Add all this together and you can get a super strong spark that will cope with big increases in compression, give easy starting and smooth running, without having to spend more than a few quid on a couple of iridium spark plugs, some new leads and maybe a relay or two. Sweet!

Thursday, 17 May 2012

This is the number plate holder and rear light. It's a side mounted job which attaches to the end of the swingarm. The back plate is made from an offcut of aluminium sheet left over from the seat pan. The mounting bracket is some flat mild steel bar with some sexy lightening holes drilled in it. I've positioned it so that a full sized numberplate will need to be offset a bit to clear the wheel, but a cheeky slightly smaller one will fit just right.

And here it is, minus the numberplate. I'll also need a reflector - I'll probably just use a cheap stick on one stuck to a corner of the numberplate.

Wednesday, 16 May 2012

I've made the seat base from a mixture of neoprene mouse mats and heavy foam. The mouse mats make a very heavy bottom layer, much heavier than any foam I've seen. This was covered with a layer of thick foam and covered with leather. I pulled the leather tight and riveted it in place. It worked out pretty good, without any wrinkles.


 Here it is on the bike. There's going to be a small passinger seat behind the main one but I've run out of foam and I want to press on and get this finished so I'll have to come back to that.


Monday, 14 May 2012

I've been making the seat for a couple of days. I made the seat base from 3mm aluminium sheet, which I cut and bent into shape. I want this seat to be rubber mounted to give it some cushioning, so I've fitted a hinge at the front  for it to pivot against. I drilled holes all around the edges for the rivets which are going to secure the leather cover on.






When I fitted the base to the bike and sat on it it was clearly flexing quite a lot and could permanently bend if I was sat forward enough and hit a big bump. So I made a strengthening bracket and bolted it to the base.

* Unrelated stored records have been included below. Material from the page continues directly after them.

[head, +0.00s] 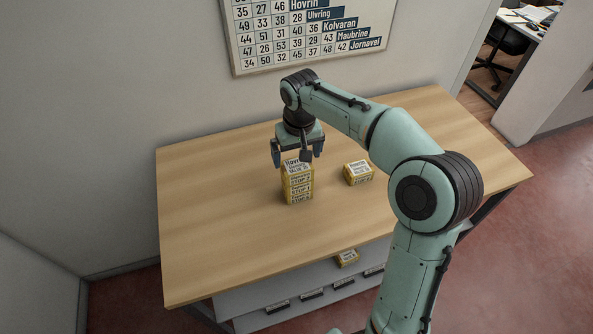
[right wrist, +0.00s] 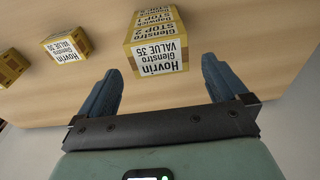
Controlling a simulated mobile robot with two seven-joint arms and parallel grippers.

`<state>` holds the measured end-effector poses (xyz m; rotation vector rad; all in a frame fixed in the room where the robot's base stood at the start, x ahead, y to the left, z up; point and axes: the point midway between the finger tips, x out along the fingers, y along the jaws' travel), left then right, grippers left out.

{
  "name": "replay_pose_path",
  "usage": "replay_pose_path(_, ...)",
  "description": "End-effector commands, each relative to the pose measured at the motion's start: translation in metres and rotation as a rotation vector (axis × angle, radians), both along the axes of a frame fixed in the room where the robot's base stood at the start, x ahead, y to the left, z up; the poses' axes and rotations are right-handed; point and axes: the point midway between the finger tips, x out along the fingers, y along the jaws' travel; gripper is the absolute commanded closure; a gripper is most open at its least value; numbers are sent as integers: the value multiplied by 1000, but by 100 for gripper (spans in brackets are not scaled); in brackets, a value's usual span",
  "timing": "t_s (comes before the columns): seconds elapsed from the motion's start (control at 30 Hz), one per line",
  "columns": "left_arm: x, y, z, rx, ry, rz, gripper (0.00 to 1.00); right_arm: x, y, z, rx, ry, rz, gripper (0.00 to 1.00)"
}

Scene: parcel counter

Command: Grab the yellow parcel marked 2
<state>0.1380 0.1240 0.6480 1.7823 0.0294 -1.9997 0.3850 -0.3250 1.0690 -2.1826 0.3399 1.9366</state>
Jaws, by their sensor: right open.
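A stack of yellow parcels stands on the wooden counter. Its top parcel (head: 297,169) has a white label on top. In the right wrist view this top parcel (right wrist: 158,54) reads "Hovrin Glenstro VALUE 35", with "STOP 2" on its side. My right gripper (head: 298,156) is open and empty, pointing down at the stack's top. In the right wrist view its fingertips (right wrist: 160,68) lie either side of the top parcel, apart from it. My left gripper is out of view.
One more parcel (head: 347,258) sits on the lower shelf (head: 262,299). A numbered chart (head: 315,30) hangs on the wall behind. The counter's left half is clear.

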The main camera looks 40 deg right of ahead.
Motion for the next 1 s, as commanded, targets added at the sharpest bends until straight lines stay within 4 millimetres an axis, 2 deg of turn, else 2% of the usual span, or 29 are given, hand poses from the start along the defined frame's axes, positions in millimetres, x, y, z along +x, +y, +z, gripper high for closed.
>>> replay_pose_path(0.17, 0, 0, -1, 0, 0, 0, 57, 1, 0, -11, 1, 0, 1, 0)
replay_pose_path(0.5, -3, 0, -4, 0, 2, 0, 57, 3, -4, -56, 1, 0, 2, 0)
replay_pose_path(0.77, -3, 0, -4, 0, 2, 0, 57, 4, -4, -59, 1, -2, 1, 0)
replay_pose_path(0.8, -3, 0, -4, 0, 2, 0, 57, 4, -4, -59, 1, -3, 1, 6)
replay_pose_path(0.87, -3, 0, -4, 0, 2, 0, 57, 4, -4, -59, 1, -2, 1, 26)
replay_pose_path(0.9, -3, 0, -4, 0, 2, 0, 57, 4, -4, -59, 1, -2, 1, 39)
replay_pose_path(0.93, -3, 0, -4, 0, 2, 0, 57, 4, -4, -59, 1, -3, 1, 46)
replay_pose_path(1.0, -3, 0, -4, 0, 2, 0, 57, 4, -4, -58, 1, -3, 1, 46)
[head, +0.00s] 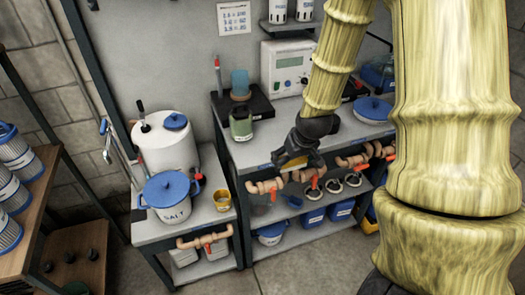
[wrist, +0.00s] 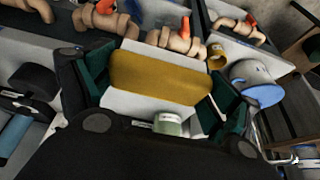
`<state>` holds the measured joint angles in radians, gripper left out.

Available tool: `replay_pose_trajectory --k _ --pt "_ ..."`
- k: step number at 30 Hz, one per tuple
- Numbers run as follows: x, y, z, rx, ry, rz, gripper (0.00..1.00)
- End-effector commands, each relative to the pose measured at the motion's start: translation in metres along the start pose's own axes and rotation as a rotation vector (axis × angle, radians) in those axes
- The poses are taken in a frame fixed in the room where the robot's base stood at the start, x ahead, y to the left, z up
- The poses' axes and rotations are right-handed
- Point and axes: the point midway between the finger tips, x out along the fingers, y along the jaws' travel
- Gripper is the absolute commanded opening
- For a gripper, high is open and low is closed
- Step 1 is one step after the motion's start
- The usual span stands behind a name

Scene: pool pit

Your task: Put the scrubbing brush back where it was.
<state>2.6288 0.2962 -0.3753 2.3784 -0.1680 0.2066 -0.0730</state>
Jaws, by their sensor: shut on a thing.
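My gripper (head: 298,168) is over the front edge of the right-hand bench (head: 270,140) in the head view. In the wrist view, its green-padded fingers (wrist: 162,86) are shut on the ochre-yellow scrubbing brush (wrist: 160,76), one finger at each end. The brush appears to be held above the pale bench top. Its underside is hidden, so I cannot tell how far it is from the surface. In the head view only a small yellow sliver of it shows under the gripper.
A green jar (head: 241,123) and a black tray (head: 257,105) with a blue item stand to the left behind my gripper. Pipes with orange valves (head: 265,187) run along the bench front. A salt tub (head: 172,197) and yellow cup (head: 222,200) stand on the lower left bench.

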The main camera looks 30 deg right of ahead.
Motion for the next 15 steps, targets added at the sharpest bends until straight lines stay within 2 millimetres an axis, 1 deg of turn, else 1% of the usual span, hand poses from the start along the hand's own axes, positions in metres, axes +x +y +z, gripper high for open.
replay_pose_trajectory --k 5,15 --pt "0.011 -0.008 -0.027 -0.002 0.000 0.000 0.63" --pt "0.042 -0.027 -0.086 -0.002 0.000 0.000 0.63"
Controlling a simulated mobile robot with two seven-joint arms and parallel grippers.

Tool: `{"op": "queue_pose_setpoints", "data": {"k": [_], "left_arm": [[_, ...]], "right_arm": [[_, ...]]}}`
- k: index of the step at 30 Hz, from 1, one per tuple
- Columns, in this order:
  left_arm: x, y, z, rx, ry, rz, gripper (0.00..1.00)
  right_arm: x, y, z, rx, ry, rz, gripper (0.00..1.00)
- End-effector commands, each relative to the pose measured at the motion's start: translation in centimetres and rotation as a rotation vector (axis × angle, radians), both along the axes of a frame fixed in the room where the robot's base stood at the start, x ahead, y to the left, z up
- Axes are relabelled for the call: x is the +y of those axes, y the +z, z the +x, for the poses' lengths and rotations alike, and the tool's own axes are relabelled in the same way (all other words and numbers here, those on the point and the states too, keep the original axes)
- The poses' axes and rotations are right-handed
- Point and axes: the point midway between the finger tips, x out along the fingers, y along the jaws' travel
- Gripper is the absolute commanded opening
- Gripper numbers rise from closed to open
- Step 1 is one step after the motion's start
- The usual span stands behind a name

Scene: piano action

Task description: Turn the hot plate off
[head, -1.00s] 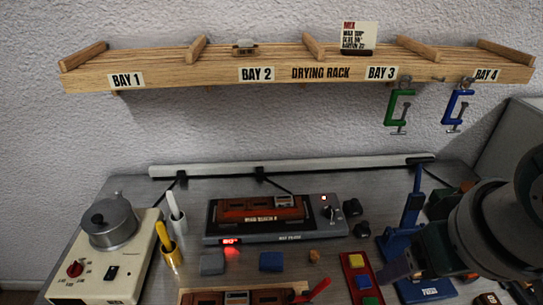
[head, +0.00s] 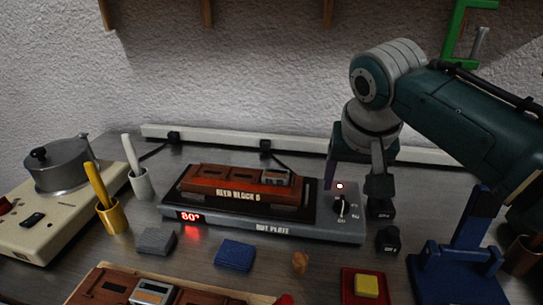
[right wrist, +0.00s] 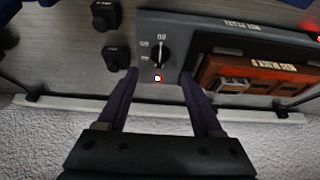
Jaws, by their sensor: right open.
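The grey hot plate (head: 290,230) sits on the bench with a red display reading about 80°. My right gripper (head: 353,187) is open and empty over the hot plate's right end. In the right wrist view, its fingertips (right wrist: 158,74) flank the lamp, and the knob (right wrist: 160,53) lies just beyond them, between their lines. I cannot tell the height gap. My left gripper is not in view.
Two small black blocks (head: 387,239) stand right of the hot plate. A blue stand (head: 462,260) is farther right. A cream heater with a metal pot (head: 60,165) and two marker holders stand at left. Grey and blue blocks (head: 235,254) lie in front.

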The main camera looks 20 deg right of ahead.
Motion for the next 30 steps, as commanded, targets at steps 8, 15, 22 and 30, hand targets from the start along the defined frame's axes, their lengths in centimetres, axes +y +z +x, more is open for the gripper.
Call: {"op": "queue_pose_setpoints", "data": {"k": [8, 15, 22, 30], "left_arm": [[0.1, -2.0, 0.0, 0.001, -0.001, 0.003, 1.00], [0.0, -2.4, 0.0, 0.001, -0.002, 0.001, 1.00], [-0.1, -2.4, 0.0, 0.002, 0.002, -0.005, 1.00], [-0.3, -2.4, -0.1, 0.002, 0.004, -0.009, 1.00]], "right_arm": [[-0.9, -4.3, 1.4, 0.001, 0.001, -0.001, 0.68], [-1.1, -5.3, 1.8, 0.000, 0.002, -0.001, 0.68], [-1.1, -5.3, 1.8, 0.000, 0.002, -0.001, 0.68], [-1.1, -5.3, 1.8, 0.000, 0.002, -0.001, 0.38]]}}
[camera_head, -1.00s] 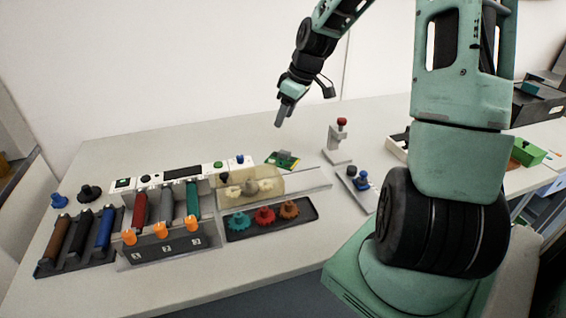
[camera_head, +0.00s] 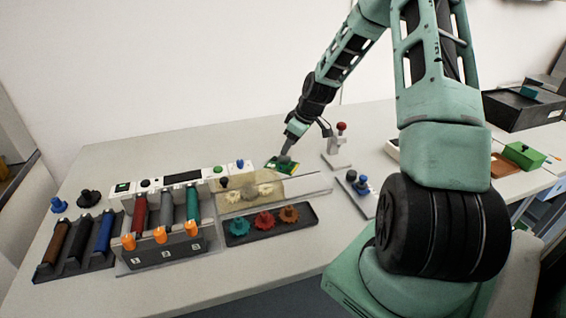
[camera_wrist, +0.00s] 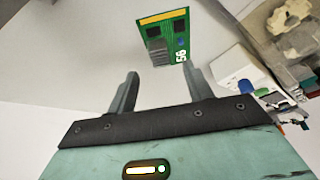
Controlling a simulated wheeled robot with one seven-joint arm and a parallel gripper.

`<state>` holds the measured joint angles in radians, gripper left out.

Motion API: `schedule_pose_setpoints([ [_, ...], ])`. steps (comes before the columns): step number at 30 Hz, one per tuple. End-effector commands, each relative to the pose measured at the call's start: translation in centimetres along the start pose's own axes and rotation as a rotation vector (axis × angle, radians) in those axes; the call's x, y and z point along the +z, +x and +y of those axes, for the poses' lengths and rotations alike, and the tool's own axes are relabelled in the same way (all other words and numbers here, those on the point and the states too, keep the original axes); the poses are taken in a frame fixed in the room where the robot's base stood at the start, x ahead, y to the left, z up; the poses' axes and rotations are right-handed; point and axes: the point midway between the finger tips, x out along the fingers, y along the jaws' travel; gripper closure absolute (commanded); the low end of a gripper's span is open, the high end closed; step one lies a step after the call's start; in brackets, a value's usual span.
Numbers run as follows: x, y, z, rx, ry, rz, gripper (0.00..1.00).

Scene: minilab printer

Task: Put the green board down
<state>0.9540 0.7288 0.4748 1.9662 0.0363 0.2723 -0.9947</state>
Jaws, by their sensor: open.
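The green board (camera_head: 282,166) lies on the table behind the clear-covered gear tray at the printer's right end. In the wrist view the green board (camera_wrist: 168,38) shows a grey finned block, dark chips and the white marking "56". My gripper (camera_head: 288,152) is just above the board in the head view and hides part of it. In the wrist view my gripper (camera_wrist: 160,85) is open, with nothing between its fingers. The board is beyond the fingertips there, apart from them.
The printer (camera_head: 165,220) with coloured rollers and orange knobs stands to the left. A dark tray (camera_head: 236,238) holds teal, red and brown gears in front. A red-knobbed stand (camera_head: 337,150) is right of the board. The table behind the printer is clear.

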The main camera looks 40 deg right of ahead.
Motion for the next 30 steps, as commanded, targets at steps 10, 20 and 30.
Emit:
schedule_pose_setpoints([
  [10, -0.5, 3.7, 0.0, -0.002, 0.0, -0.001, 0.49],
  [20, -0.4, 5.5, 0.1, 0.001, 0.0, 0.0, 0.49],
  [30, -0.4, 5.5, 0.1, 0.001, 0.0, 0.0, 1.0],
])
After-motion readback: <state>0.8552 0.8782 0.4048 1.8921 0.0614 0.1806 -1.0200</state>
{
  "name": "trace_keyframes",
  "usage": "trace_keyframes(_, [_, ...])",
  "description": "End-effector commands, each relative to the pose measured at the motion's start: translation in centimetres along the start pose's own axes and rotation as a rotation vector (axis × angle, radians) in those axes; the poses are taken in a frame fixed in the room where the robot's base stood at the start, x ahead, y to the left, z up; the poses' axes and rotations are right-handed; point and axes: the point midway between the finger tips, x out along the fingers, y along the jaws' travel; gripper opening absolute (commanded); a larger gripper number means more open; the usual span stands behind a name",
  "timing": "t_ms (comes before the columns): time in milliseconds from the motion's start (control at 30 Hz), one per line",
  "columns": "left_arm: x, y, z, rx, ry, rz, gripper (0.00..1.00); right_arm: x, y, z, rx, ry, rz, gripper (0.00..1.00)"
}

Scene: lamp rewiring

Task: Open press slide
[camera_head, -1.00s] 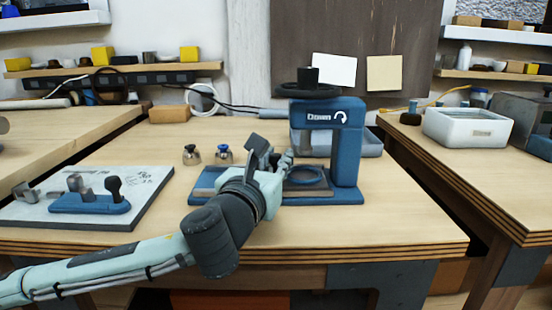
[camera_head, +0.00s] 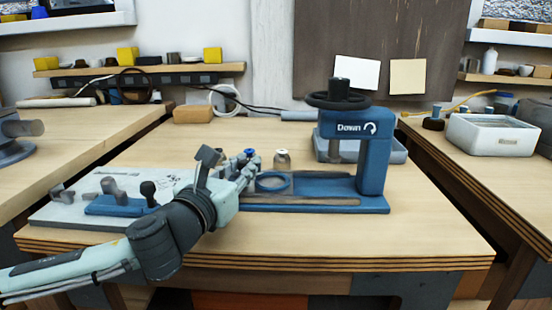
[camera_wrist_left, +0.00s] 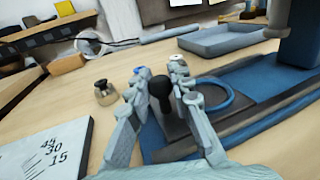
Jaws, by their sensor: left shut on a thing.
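The blue press (camera_head: 374,165) stands on the table, with a black handwheel (camera_head: 338,101) on top and a "Down" label on its head. Its slide, with a blue ring (camera_head: 272,182), sits at the left part of the base, out to the left of the head. My left gripper (camera_head: 250,168) is at the slide's left end. In the left wrist view, my gripper (camera_wrist_left: 160,72) is shut on the slide's black knob (camera_wrist_left: 160,92), with a finger on either side of it. The blue ring (camera_wrist_left: 212,95) shows just right of the fingers. My right gripper is not in view.
A white board (camera_head: 60,212) with a blue clamp fixture (camera_head: 118,206) lies left, partly behind my left arm. Small metal sockets (camera_head: 282,159) stand behind the gripper. A blue-grey tray (camera_head: 397,152) is behind the press. The table's front right is clear.

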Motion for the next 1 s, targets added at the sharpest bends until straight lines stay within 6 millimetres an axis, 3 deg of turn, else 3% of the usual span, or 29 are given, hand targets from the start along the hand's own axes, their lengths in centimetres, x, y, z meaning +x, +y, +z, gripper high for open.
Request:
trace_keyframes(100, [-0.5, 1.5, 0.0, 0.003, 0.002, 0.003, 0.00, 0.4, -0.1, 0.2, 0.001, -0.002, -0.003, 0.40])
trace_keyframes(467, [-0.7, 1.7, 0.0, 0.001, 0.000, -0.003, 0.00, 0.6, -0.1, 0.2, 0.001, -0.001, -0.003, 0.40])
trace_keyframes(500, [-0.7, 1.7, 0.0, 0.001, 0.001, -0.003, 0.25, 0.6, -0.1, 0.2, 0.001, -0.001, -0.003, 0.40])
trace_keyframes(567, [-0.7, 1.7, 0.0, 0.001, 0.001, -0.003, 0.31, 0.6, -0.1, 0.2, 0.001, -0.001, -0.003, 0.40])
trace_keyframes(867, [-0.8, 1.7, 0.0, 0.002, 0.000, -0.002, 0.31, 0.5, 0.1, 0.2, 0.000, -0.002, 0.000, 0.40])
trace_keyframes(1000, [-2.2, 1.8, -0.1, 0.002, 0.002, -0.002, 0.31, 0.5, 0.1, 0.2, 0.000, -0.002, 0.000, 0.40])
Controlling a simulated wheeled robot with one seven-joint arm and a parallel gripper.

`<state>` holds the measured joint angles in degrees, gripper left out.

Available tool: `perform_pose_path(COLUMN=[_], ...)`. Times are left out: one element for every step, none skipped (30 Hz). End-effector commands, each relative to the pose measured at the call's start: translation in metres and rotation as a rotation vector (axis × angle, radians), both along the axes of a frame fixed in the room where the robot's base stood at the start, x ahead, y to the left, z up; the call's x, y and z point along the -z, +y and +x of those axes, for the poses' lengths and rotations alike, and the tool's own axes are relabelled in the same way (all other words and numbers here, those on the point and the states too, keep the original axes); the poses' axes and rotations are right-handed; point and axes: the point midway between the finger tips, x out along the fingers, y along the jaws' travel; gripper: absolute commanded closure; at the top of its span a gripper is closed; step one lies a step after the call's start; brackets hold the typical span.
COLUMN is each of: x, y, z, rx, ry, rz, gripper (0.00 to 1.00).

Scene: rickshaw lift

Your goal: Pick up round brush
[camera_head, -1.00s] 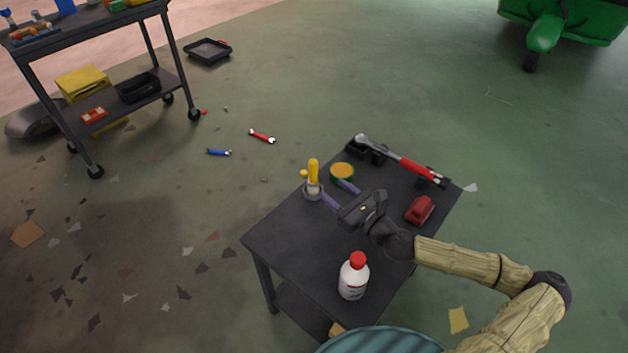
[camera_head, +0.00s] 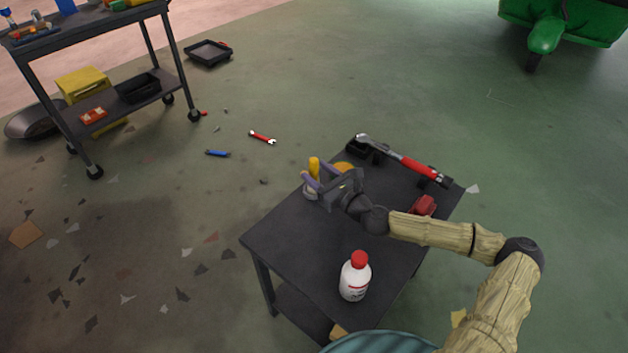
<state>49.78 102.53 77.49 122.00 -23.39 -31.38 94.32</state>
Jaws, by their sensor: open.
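The round brush (camera_head: 314,164) stands upright at the far left corner of the small dark table (camera_head: 290,244), its yellow handle pointing up. Its pale, round lower end is partly hidden behind my gripper. My gripper (camera_head: 318,174) is open, with its two purple fingers reaching toward the brush, one on each side of the handle as seen from here. I cannot tell whether they touch it.
A white bottle with a red cap (camera_head: 355,277) stands at the table's near side. A red-handled tool (camera_head: 410,163) lies along the back edge. A red object (camera_head: 423,205) and a yellow-topped round tin (camera_head: 344,167) are partly hidden by my arm.

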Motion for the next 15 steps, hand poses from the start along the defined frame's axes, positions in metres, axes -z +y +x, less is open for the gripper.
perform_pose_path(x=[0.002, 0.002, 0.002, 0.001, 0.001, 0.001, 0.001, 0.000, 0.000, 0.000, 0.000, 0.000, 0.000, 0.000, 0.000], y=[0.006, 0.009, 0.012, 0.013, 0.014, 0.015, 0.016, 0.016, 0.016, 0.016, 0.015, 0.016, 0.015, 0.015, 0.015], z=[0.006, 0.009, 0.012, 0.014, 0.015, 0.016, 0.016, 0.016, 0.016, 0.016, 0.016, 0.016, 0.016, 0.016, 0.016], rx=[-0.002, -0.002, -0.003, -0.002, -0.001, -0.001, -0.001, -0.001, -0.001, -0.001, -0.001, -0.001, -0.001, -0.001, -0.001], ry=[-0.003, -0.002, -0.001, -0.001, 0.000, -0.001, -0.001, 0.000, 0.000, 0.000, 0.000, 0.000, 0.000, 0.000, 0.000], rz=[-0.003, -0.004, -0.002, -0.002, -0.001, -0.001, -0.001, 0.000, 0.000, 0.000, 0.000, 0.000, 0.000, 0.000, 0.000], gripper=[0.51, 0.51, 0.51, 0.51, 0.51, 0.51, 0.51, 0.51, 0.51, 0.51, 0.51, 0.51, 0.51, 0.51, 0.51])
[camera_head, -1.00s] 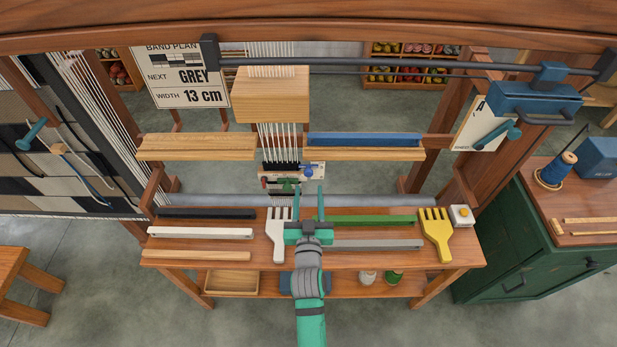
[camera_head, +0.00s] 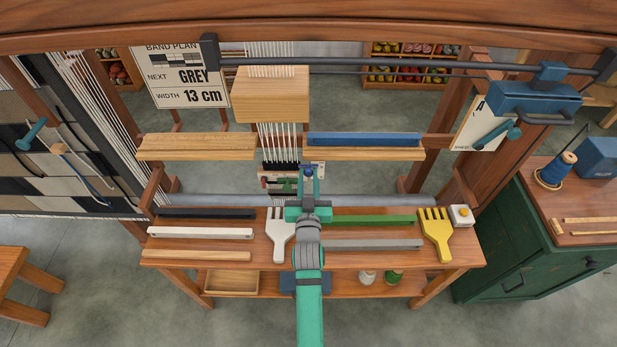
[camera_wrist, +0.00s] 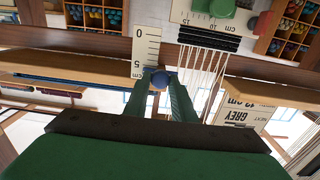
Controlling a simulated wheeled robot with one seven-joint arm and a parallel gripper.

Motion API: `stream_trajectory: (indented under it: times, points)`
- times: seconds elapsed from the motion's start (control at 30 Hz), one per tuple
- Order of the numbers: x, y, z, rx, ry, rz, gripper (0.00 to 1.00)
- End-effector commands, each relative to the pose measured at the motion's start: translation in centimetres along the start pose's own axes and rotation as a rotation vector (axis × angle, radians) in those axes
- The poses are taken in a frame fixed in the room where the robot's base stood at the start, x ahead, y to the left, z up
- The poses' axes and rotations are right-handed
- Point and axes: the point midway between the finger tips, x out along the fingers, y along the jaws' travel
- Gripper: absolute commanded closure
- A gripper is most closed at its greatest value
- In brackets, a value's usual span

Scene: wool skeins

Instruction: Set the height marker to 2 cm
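The height marker is a small blue knob (camera_wrist: 159,79) at the lower end of a white upright scale (camera_wrist: 146,47) printed 0 and 5 in the wrist view. The knob stands out in front of the scale, so I cannot read its exact value. My gripper (camera_head: 308,172) is at the knob in the head view. In the wrist view its two green fingers (camera_wrist: 160,84) lie one on each side of the knob and appear closed on it. In the head view, the fingers and arm hide most of the scale and knob.
A second scale (camera_wrist: 203,18), marked in cm with a green piece above it, lies close by. Warp threads (camera_head: 279,142) hang behind. The bench below holds a white comb (camera_head: 278,235), a yellow comb (camera_head: 436,232) and several bars. A blue bar (camera_head: 364,139) lies to the right.

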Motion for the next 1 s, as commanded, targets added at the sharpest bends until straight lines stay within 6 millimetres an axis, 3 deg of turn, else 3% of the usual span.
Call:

Before I finally fit the seat I wanted to relocate the electrics so they're hidden from view. Originally they were mounted on the side of the bike, so I moved them so they're under the seat, between the seat rails. Luckily all the electrical items fit between the seat rails while mounted to their original mounting plate so it was just a matter of making a couple of little brackets and I'll have to make some longer battery cables to the starter relay too.This'll make the bike look nicely clean and stripped down with a big old space under the seat.
Legend has it if you look into his eyes while watching this and say his name 3 times Lemmy will come around to your house and kick you in the nuts/fanny.

Sunday, 13 May 2012

This is a picture of the struts mounted on the bike. Once the struts were on I could mount the mudguard. The mudguard was made from a cheap steel trailer mudguard, which I cut the sides off, and bent in a bit to give it a more rounded profile. The strip down the middle is a piece of 8mm round bar that I cut in half lengthways and carefully welded on to give the appearance of a ribbed pressed steel mudguard from the 60's. It'll look better when it's been fillered and painted. The mudguard mounts are brass plumbers pipe brackets, they're about £2 each, and add a nice brassy touch. I'll try to get some brass dome nuts for the suspension/strut mounts to continue the look a bit. You can see the bike was previously painted bright yellow and then black where the paint is flaking off the wheel. I'm going to sandblast that all off to bare aluminium to match the front wheel.

Friday, 11 May 2012

I'm replacing the rear suspension units with solid struts so I can slam the bike down at the back end. The ride on a hardtail bike can be pretty rough going so I decided to try softening the ride by putting rubber suspension bushes in the struts and rubber mounting the seat. It's not going to make it ride like a Goldwing but it should take some of the harshness out of the ride. It's a bit of an experiment and might be a terrible idea and destroy the bushes in no time. It's common practice to reduce the rear tyre pressure a bit to soften the ride but that reduces grip and tyre life, and tyres are expensive, so if I can get the same effect while keeping tyre pressures standard I'll be happy. If a set of bushes last as long as a tyre I don't mind changing them at the same time. I got the bushes from Pete at Bike Shocks Bristol. He's a really nice guy and can supply shocks at really good prices, including lovely shrouded shocks with different lengths and spring rates. The bushes for both struts were only £7. Bargain. You can find him at http://www.400s3.com.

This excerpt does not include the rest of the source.